Given data:
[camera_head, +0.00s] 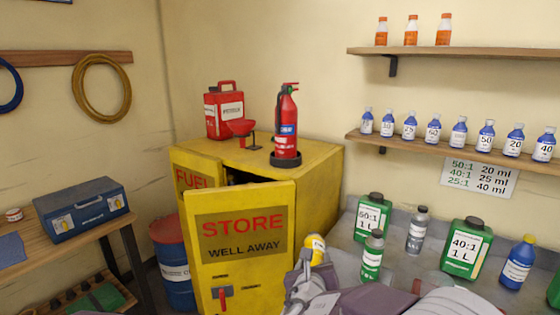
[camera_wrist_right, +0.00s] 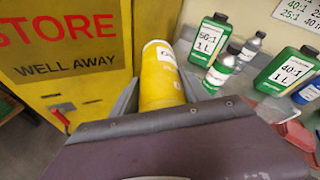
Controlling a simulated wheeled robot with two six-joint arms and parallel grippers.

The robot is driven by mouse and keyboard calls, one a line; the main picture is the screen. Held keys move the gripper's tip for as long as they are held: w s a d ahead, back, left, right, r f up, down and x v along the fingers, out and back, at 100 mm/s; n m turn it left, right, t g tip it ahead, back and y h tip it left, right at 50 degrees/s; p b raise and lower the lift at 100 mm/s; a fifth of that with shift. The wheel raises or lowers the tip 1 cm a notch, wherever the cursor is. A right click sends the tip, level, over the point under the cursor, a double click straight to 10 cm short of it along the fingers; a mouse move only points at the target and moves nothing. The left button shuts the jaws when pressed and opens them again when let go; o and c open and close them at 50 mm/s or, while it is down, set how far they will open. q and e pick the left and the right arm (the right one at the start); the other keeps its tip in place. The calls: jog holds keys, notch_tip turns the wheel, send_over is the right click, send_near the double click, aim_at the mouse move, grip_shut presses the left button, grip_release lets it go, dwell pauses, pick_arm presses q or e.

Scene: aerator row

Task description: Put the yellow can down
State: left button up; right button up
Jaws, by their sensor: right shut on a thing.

Short task: In the listing above, find the line containing "Scene: aerator row", then reproduce it and each line after it through the end, exactly and with nothing added.

Answer for this exercise:
Scene: aerator row

Task description: Put the yellow can down
State: left button up; right button up
Jaws, by their sensor: right shut on a thing.

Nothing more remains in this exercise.